Fraudulence abounds at some University of Iowa basketball programs, but not so with Caitlin Clark, who raises expectations sky-high and then rises improbably to them with every no-look assist and rude pull-up from the logo. Through three days of games, the freshman guard has been putting on the best show in the women's tournament, and she was electric, must-watch TV in No. 5 Iowa's 86–72 second-round win over No. 4 Kentucky yesterday, which featured Clark single-handedly outscoring Kentucky 24–22 in the first half. She finished with 35 points, seven rebounds, and six assists. The Hawkeyes play UConn on Saturday for a spot in the Elite Eight.
Clark's six first-half threes were the highlight, but her teammates all played very well; Monika Czinano, the junior center, looked unstoppable inside, and Kentucky had no equivalent scoring bigs. Really, they had no scoring anything. Lest Kentucky's 35 percent field-goal percentage give the impression of a lockdown Hawkeye defense, no, Kentucky was just shooting that badly. Rhyne Howard, the junior guard on whom Kentucky has been totally reliant in an altogether disappointing season for the team, was 1-for-7 in the first half. Coach Kyra Elzy's puzzling approach to this game warrants some blame too. Clark can make tough shots, but the players Kentucky had guarding her made them all much easier.
Though the Wildcats looked alive in the fourth quarter, forcing turnovers and getting easy buckets in transition, everything started clicking for them too late. All in all, it was easy work for the Iowa defense, which is conveniently the kind of work they like best. Not unlike their men's side counterparts, Iowa is one of the worst defensive teams in the country, allowing a D–I-high 79.9 points per game. To see just how fast the "we would rather DIE than rebound" style of basketball they sometimes play can all go south, look no further than their 104–84 loss to offensive powerhouse Maryland in the Big Ten Tournament title game.

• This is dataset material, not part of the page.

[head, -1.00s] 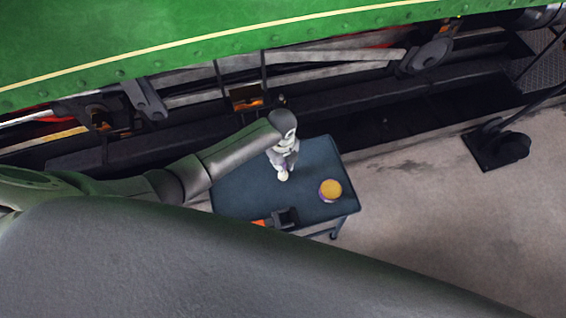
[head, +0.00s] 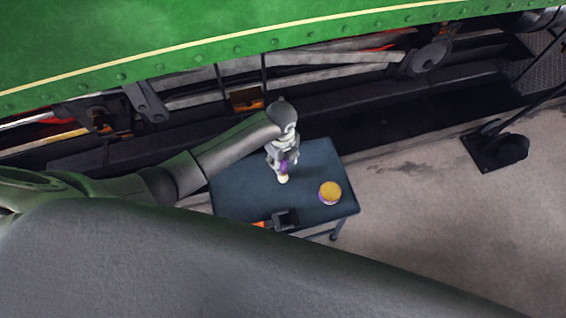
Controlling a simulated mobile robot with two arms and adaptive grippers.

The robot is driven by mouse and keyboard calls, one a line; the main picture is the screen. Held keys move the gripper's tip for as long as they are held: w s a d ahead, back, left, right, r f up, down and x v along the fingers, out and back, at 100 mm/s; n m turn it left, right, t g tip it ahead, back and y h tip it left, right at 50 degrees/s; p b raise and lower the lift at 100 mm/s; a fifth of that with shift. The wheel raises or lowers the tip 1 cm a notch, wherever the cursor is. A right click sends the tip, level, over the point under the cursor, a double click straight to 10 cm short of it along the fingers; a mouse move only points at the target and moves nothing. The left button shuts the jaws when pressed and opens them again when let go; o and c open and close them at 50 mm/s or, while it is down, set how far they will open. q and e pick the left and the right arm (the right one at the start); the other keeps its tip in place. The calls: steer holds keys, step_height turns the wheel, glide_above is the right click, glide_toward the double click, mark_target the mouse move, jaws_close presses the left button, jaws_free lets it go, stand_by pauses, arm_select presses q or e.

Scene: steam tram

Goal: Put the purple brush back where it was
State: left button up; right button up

But what they did this time worked. Oh man, did it work! Iowa looked very much not a five-seed. If it was the first time you'd caught a women's basketball game all year, you'd be rightfully shocked to learn that Clark wasn't a finalist for either national player of the year award, nor was she a first team AP All-American. It was at least the 10th game of hers I'd seen this season, and even I'm still left wondering why.
The Big Ten factor, maybe? Across the men's tournament, there's been grumbling about the overratedness (Big Ten) or underratedness (Pac-12) of various conferences, and a parallel story may be brewing on the women's side. The SEC, which looked like it had its teams playing the toughest schedule of anyone, has underwhelmed at the tournament so far between the Arkansas-Wright State upset, the Texas A&M scare, Kentucky's flameout, and Tennessee's second-round loss to Michigan just afterward. The tournament selection committee gave some clue of how seriously (not very) it took the Big Ten back in February, when it put only two Big Ten teams among the top 16 in its initial bracket release. But if all goes as expected with Maryland's and Indiana's games today, the conference will have at least four in the Sweet 16. The Big Ten doesn't have much of a reputation in women's basketball—lots of solid teams every year, no title contender beyond Maryland of late—but their success this week speaks to the strength of the field this year, and to the welcome entrance of schools whose women's basketball programs don't usually get much shine.
On that subject, one other reason for Clark's snubbing might be disbelief. You can call a talent like Clark "once in a generation" for Iowa, but you'd be forgetting that this is the same school that had double-double machine Megan Gustafson beating up on the whole conference every night just two years ago. Clark was a top prospect in high school, still, no Big Ten hoops watcher expected the post-Gustafson years at a school like Iowa to be this magnificent. Iowa coach Lisa Bluder admitted as much. "I knew she was going to be an impact player right away," Bluder said after the Kentucky game. "To this extent? Probably not." Maybe it's time to get used to this being the team on which the sun never sets.
In the next round, the blog writes itself: It's Clark against Paige Bueckers. Teen-on-teen violence. Two players who will haunt each other's careers in what will hopefully be the first of many games between them. Iowa will have a tougher time with the UConn defense; this one is the Huskies' to lose, and they're well-equipped to neutralize Czinano in the paint. But don't expect Caitlin Clark to go down without the world's most fun fight.